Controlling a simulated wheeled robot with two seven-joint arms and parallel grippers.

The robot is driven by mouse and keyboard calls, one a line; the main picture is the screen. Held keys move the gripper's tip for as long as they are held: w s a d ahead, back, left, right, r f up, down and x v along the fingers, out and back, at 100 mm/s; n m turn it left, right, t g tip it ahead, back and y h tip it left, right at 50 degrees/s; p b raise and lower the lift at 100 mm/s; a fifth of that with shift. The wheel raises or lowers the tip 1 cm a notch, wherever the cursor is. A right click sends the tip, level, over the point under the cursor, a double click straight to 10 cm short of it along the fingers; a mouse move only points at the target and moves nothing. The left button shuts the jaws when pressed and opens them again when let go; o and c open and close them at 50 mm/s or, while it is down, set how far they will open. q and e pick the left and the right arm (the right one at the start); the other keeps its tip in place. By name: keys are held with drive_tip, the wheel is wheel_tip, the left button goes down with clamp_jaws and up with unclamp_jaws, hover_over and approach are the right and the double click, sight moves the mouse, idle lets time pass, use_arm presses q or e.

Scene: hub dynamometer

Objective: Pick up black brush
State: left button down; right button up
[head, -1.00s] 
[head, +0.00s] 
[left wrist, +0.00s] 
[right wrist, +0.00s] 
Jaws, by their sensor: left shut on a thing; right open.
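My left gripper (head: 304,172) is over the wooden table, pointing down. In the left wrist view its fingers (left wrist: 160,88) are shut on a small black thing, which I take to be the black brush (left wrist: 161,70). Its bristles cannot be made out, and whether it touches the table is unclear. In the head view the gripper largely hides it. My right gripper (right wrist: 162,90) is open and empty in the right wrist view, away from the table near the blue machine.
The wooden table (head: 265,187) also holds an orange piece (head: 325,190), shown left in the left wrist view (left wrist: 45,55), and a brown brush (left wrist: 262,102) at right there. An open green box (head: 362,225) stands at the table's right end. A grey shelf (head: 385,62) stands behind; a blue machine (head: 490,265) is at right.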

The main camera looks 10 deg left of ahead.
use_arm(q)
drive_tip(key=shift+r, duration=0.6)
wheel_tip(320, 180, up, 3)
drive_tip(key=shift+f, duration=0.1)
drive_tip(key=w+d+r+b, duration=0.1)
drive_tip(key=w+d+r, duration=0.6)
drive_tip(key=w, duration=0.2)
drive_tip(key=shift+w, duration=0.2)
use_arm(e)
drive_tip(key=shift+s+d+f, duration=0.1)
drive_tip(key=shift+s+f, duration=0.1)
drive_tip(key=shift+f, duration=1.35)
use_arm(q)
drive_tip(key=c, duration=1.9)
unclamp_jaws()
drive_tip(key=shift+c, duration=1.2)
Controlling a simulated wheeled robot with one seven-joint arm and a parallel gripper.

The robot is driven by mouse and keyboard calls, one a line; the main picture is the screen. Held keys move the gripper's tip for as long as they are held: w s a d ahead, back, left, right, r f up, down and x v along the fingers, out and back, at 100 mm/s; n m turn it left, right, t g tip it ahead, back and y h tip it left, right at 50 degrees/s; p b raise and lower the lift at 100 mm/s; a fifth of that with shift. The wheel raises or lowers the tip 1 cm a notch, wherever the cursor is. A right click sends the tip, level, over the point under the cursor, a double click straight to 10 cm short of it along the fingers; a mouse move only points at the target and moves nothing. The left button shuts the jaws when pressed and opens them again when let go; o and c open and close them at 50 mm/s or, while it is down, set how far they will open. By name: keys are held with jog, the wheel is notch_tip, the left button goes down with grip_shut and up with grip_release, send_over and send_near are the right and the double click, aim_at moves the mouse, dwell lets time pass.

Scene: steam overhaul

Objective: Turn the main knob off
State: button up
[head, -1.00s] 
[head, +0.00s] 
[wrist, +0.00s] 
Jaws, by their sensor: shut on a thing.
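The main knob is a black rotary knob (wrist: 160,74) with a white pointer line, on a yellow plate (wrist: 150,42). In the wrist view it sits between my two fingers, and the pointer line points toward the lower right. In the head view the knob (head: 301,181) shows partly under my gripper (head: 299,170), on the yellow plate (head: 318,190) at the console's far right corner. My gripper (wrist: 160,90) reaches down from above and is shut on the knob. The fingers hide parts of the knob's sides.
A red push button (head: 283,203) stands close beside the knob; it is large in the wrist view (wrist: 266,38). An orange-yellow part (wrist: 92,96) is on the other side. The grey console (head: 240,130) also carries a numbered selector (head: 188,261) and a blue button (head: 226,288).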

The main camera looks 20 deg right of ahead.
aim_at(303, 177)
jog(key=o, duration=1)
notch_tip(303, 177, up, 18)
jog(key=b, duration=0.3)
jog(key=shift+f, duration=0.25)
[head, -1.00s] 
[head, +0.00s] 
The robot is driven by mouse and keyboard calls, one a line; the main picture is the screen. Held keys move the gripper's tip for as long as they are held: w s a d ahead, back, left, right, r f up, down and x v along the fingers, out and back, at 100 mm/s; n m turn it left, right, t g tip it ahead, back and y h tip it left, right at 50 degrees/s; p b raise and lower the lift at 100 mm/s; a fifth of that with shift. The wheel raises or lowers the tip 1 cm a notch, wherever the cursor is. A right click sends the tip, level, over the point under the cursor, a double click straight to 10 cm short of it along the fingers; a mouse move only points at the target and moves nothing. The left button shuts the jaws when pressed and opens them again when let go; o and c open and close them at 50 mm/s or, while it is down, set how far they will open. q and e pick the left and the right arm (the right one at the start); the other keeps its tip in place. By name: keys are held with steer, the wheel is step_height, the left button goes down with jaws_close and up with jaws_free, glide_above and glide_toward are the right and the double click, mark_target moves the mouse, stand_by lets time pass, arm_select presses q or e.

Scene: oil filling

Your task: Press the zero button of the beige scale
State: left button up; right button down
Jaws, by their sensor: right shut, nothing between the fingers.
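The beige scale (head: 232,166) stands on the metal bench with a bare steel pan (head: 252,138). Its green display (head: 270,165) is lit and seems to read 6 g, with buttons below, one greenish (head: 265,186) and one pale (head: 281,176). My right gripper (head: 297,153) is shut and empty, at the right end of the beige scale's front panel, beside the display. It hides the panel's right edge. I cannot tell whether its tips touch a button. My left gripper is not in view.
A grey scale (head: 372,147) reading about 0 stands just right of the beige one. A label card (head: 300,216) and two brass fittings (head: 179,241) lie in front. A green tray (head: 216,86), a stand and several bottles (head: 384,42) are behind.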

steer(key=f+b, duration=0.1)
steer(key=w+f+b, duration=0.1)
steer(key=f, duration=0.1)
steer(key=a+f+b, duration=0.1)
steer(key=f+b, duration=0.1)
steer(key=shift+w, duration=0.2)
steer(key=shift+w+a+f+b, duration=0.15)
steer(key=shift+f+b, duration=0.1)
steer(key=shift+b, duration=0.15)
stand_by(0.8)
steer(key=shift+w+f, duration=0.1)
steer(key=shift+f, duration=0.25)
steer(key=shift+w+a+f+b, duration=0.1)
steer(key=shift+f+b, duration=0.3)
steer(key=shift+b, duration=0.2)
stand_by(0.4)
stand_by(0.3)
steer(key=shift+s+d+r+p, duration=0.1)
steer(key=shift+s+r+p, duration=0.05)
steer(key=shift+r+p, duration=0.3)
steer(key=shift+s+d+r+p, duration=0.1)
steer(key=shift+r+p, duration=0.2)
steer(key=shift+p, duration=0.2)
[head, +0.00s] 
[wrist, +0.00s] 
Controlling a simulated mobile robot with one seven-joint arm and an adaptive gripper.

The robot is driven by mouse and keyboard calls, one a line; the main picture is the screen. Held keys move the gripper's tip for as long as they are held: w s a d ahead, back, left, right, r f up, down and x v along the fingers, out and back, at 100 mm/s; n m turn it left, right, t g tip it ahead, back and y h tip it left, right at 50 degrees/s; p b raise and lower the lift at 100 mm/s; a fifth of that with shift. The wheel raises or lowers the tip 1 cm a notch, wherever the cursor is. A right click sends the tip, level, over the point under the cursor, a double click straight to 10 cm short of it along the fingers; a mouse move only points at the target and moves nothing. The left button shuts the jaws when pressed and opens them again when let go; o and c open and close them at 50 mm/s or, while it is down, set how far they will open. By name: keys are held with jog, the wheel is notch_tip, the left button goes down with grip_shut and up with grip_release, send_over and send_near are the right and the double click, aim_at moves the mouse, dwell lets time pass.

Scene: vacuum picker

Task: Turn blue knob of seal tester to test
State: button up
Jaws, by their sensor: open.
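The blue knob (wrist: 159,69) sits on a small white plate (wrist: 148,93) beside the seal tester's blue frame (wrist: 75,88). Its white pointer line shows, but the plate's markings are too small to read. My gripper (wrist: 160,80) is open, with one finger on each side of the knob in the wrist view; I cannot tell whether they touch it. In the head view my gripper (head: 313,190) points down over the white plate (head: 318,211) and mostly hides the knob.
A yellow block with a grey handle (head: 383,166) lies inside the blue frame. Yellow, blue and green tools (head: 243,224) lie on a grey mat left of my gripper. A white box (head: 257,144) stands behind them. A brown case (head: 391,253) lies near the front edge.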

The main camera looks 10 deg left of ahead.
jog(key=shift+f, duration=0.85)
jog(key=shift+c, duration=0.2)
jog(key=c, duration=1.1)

§ **What needs to be done**
From the entries above, select each line containing the string "Scene".

§ **Final answer**
Scene: hub dynamometer
Scene: steam overhaul
Scene: oil filling
Scene: vacuum picker

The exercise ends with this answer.